Du côté des employeurs : pragmatisme et adaptation
Face à cette nouvelle réalité, les employeurs ont dû s'adapter. La guerre des talents, particulièrement féroce dans les secteurs de la tech, de la finance et de la santé, a contraint même les organisations les plus traditionnelles à assouplir leurs positions.
"Notre politique initiale était de limiter le télétravail à un jour par semaine", confie Sarah Tremblay, directrice des ressources humaines dans une institution financière québécoise. "Mais face aux difficultés de recrutement et aux départs de talents, nous avons dû évoluer vers un modèle plus flexible. Aujourd'hui, la majorité de nos équipes administratives travaillent à distance trois jours par semaine."
Conclusion : vers un nouvel équilibre durable
Le télétravail en 2025 n'est ni la révolution totale annoncée pendant la pandémie, ni un simple effet de mode qui s'estomperait avec le temps.
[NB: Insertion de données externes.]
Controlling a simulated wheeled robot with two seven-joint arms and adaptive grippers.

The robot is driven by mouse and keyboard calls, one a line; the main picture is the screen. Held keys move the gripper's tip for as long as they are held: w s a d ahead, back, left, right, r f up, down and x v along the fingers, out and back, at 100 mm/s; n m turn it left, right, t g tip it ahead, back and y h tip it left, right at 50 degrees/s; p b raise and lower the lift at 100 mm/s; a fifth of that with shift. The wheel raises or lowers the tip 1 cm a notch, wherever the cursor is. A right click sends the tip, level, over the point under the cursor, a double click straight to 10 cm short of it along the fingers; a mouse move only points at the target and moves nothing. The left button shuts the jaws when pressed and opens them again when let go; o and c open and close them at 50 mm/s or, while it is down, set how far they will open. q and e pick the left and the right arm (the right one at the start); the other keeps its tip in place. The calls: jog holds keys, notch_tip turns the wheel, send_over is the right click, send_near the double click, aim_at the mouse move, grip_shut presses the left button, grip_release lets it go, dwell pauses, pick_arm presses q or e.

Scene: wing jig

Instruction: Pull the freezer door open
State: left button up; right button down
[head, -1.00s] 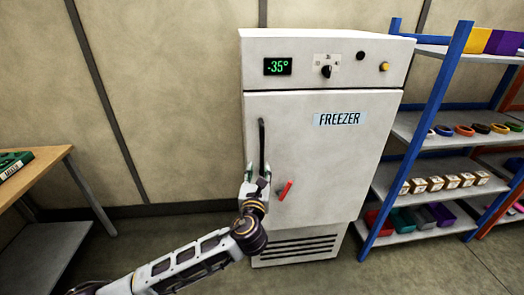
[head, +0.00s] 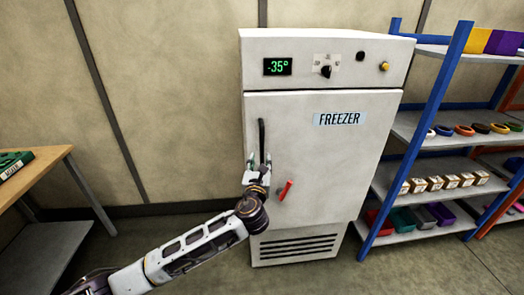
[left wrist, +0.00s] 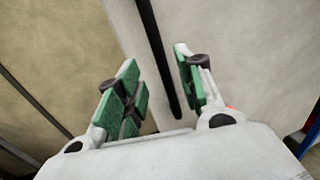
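The white freezer (head: 315,60) stands against the wall, and its door (head: 330,165) looks shut. A black vertical handle (head: 262,135) runs along the left side of the door; a red lever (head: 285,190) sits lower on the door. My left gripper (head: 260,160) is at the lower part of the handle with its fingers pointing up. In the left wrist view, the open gripper (left wrist: 157,65) has green pads, and the black handle (left wrist: 152,35) passes between the fingers, with a visible gap to the left pads. Contact with the right finger is unclear. My right gripper is out of view.
A blue-framed shelf rack (head: 433,120) with bins, rings and small boxes stands close to the freezer's right. A wooden table (head: 45,165) is at the left. The floor between table and freezer is clear apart from my left arm.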

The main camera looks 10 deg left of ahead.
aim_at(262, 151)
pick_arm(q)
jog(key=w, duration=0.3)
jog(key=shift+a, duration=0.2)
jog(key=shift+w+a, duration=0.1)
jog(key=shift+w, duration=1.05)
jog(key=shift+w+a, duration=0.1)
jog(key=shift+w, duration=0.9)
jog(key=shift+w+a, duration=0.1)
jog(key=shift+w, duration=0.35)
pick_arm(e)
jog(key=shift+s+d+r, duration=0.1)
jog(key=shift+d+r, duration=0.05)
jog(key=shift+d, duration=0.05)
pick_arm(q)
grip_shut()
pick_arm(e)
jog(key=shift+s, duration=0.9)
Il s'agit plutôt d'une transformation profonde de notre rapport au travail, qui continue d'évoluer vers un modèle hybride personnalisé selon les secteurs, les fonctions et les préférences individuelles.
L'enjeu pour les années à venir ne sera pas tant de choisir entre bureau et domicile, mais plutôt de créer un environnement de travail flexible qui maximise à la fois la productivité, le bien-être des employés et la cohésion des équipes. Les organisations qui parviendront à trouver cet équilibre subtil disposeront d'un avantage concurrentiel majeur dans l'attraction et la rétention des talents.